::: RECORDED INFORMATION :::

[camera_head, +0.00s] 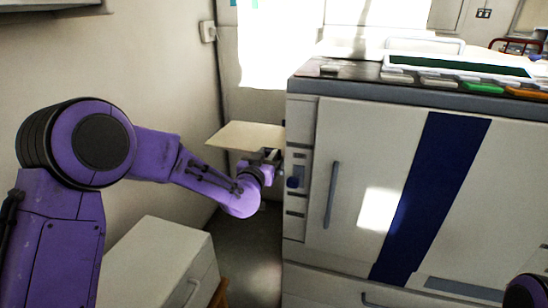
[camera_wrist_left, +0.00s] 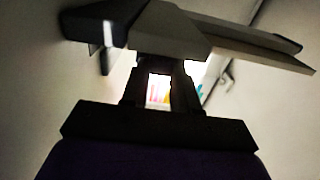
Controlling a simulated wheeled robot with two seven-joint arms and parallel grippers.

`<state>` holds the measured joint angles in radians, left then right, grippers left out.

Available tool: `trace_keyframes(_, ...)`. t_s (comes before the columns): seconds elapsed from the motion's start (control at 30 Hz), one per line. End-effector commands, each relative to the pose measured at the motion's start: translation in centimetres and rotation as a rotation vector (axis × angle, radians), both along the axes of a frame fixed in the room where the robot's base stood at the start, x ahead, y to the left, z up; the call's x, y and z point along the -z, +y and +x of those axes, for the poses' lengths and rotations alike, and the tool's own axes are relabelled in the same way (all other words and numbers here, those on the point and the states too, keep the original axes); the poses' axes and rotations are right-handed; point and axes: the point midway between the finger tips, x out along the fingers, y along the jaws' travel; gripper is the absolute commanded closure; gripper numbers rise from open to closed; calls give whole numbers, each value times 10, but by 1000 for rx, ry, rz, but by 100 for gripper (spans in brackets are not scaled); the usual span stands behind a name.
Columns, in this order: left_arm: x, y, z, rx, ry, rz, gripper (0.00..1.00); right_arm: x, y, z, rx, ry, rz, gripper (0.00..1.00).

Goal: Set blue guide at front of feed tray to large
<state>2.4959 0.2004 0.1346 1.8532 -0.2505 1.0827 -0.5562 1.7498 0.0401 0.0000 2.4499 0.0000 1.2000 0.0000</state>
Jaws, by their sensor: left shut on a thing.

:::

* [WHAT IS EXPECTED]:
From the data above, gather every line that includes the word "joint".

* [CORRECT OUTPUT]:
Controlling a simulated wheeled robot with two seven-joint arms and parallel grippers.
`<state>` holds the measured joint angles in radians, left then right, grippers left out.

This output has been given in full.